Shacknews Game of the Year 2025 - Dispatch

In a year of amazing games, it was a washed-up hero's mission to redeem a team of misfit villains that resonated most with the Shacknews staff.

by · Shacknews

We at Shacknews love a good story, and once upon a time, Telltale Games told those stories. It told them in games like The Walking Dead, The Wolf Among Us, Batman, and other ventures, but it’s been a while. The convoluted and unfortunate ending of Telltale is a story for another time, but what came out of it in 2025 is what’s special in this case. AdHoc Studio, a band of mostly former Telltale Games talent, formed to create something new. Something original. Like the group itself, it created a game in which people get second chances to try again.

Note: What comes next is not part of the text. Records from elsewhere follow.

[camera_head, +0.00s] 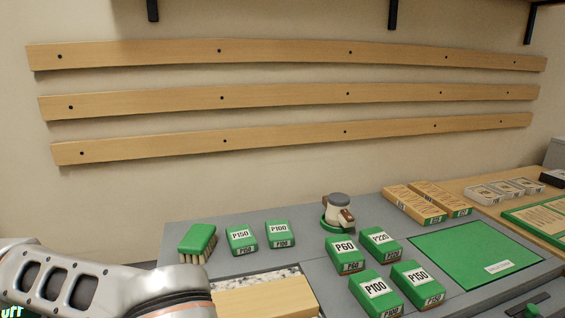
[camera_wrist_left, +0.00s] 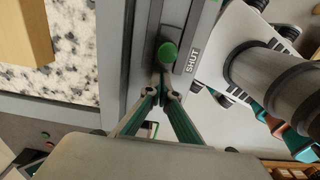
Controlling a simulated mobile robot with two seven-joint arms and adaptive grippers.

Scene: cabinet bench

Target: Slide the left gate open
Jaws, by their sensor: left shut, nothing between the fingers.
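In the left wrist view a round green knob (camera_wrist_left: 167,52) sits in a dark slot along a grey rail (camera_wrist_left: 112,60). A white label reading SHUT (camera_wrist_left: 193,62) is beside the knob. It looks like the handle of a sliding gate, but the gate panel itself is hard to make out. My left gripper (camera_wrist_left: 161,84) has its green-sided fingers closed together, empty, close to the knob. Whether the fingertips touch the knob I cannot tell. In the head view only my left arm shows, at the lower left; its gripper is out of frame. My right gripper is in neither view.
In the head view a wooden block (camera_head: 262,300) lies on a speckled surface (camera_head: 238,281) set in the grey bench. Wooden rails line the wall.

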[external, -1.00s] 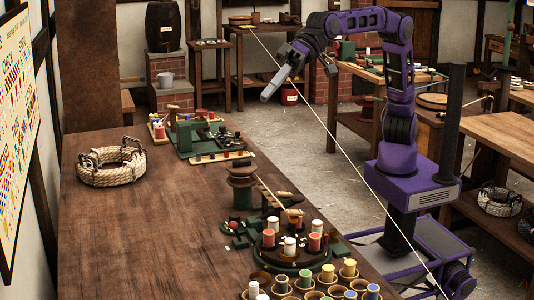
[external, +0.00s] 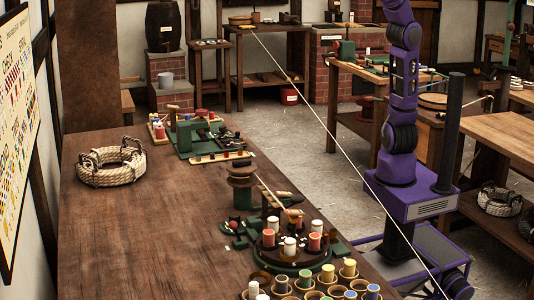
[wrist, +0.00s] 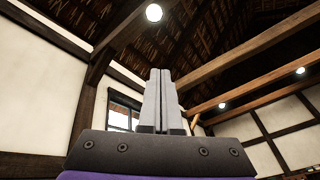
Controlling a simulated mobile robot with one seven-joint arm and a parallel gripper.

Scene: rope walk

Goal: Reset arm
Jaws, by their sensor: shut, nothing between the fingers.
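My purple arm rises straight up from its base at the right of the external view, and its upper end runs out of the top of the picture. My gripper is out of sight in that view. In the wrist view my gripper (wrist: 160,75) points up at the roof. Its two grey fingers lie together, shut, with nothing between them.
A taut line (external: 325,128) crosses diagonally before my arm. Roof beams (wrist: 245,50) show above my gripper.

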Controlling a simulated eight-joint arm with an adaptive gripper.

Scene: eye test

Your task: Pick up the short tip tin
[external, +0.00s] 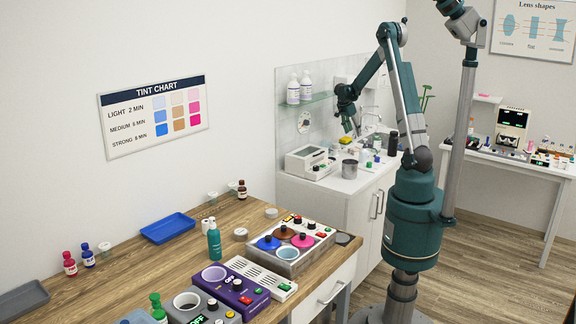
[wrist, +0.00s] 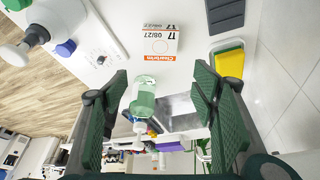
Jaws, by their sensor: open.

And in 2025, the results of that pursuit gave us the impeccable first season of Dispatch.

Much like the Telltale games that came before it, Dispatch is a choice-driven narrative adventure game. We take up the role of Robert Robertson, AKA Mecha Man. He’s the Iron Man in a world where heroes work at companies in which they are assigned to hero work while villains run organized gangs, at least in Los Angeles. At the beginning of Dispatch, Robert loses his suit. He was beaten down by his nemesis and was ready to call it quits. That is, until a local hero dispatch calls him up with an offer: oversee a group of reformed villains trying to become heroes, and the group will fix his Mecha Man suit.

The cast of Dispatch is a huge part of what makes it an incredible game. AdHoc Studio tapped the talents of Critical Role (including Matt Mercer and Laura Bailey) as well as numerous popular creative voices such as Jacksepticeye, MoistCr1TiKaL, and Alanah Pearce, with Breaking Bad’s Aaron Paul rounding out the wild and diverse cast as Robert. Every one of them delivered fantastic performances on their individual parts, making it easy to root for, or against them, at any given stage of the game. Undoubtedly, many of us had a hero we wanted to succeed, and Dispatch gave us tons of moments to help or hurt them.

What’s more, the choices were rich and set us off on wildly diverse paths depending on what routes we took, a fact that was presented to us at the end of each episode when we learned how other players chose in that nostalgic Telltale fashion. It was fun for the community, being able to talk and jeer each other again on where we landed in Dispatch’s most pivotal choices.

Dispatch isn’t just Telltale in new drapery, though. AdHoc Studios upped its gameplay in a way that not only fit the aesthetics, but was engaging as well. Directing the heroes to jobs based on their talents is the main loop of the game. Timing of calls and travel to and from sites made it difficult to make sure you had the right expertise available to you when you needed it and leveling heroes, figuring out their synergies, and navigating their on-the-fly troubles was a blast, if not frantic. However, Robert is also a tech guy who knows how to hack systems and it plays heavily into his role as a dispatcher. There are plenty of moments where Robert takes matters into his own hands with a hacking game that also fits well into the gameplay elements of the overall narrative.

Source: AdHoc Studios

At just about every turn, Dispatch impressed, excited, amused, stunned, saddened, and satisfied. The interweave of its characters and the choices you make around them made for one of the most entertaining stories of the year, where we were champing at the bit every week waiting for the next episode to drop. Where we argued with each other on if we chose Coupe or Sonar, Waterboy or Phenomaman. Where we poked fun at each other over whether we romanced anyone or played it professional.

More than that, Dispatch is the story of a bunch of losers dealt a bad hand that rise to become something bigger and better, because the story never really stops at a loss unless you let it. There’s an absolute beauty in that redemption, propelled forth by a great cast and engaging gameplay. For that and more, we at Shacknews congratulate AdHoc Studio and Dispatch with our Game of the Year 2025.